We can speculate all we want, though most of us outside Hollywood will likely be slightly off base. But CNBC wanted a better glimpse of the future of the television industry. So the news agency spoke with over a dozen experts to try and paint a better picture. 

Interestingly enough, there were two questions regarding the television industry that most of the experts agreed on. First was the question, “In three years, which major streaming services will definitely exist?” Nearly every answer given cited Netflix, Amazon, and Disney.

The second question experts had similar responses to was, “What’s one thing that will become a TV standard that doesn’t exist today?” Their responses varied slightly. But at the heart of most was the concept of customization on the part of the viewers, which is intriguing. 

CNBC also asked, “In three years, will legacy TV effectively die?” Peter Chernin, CEO of The North Road Company; Ann Sarnoff, formerly from Warner Bros.; and Chris Winfrey, CEO of Charter Communications, all believe legacy TV will decline but not die. Winfrey said, “It won’t be effectively dead, but it will be significantly more expensive and have fewer subscribers.”

Others believe that legacy TV will stay alive and well, even if it takes a slightly different form than we are all familiar with. But Kevin Mayer, co-CEO of Candle Media disagrees. Mayer said, “It only has a few years left.”

Another question posed about the television industry was, “Will there be a cable-like bundle of several major streaming services?” Mayer said, “Yes, I think so. I don’t know if we’ll see bundles between entertainment companies, but there will be some version of a bigger bundle of content you’ll be able to buy at your choice.”

Others believe it is possible but would need to jump through some serious logistical hoops first. It will be interesting to see if this pans out. Many viewers would welcome the news of a streaming bundle, as it would save them time (and possibly some money).

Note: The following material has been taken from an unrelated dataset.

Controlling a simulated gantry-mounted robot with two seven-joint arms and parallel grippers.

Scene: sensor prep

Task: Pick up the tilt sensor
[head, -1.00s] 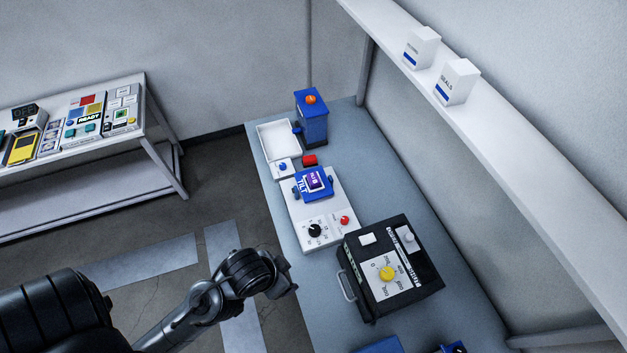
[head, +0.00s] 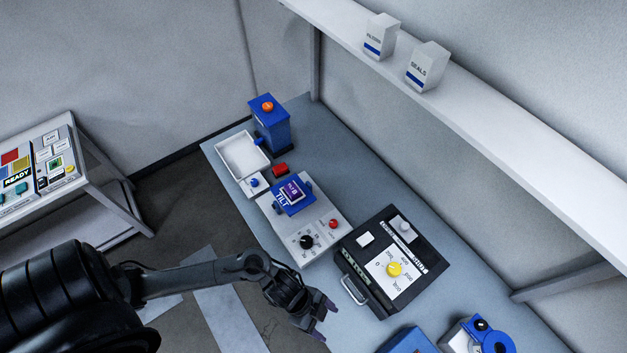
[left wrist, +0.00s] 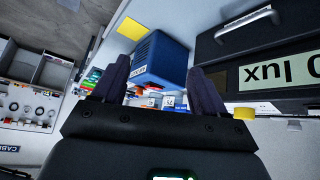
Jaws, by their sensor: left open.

The news network also inquired, “What happens to cable entertainment networks? Will they be sold? Shut down? Or will it look the same?” 

Jeff Bewkes, the former CEO of Time Warner, believes, “If you’re a network with news and sports, those can last. General entertainment network subscribers and cash flow will decline.” Kathleen Finch from Warner Bros. Discovery expressed a similar sentiment: “You need highly specialized content.”

And the final question was, “Which companies will dominate as the main hub of streaming?” The big names frequently appearing in answers included Amazon, Google, Apple, and YouTube. But the most interesting answers included something entirely unexpected.

Starz President and CEO Jeffrey Hirsch and Mayer theorized that cell phone carriers may soon get involved in streaming services. What role they would play and how that would impact the television industry is unclear, but it is a fascinating thought. And one to keep an eye out for.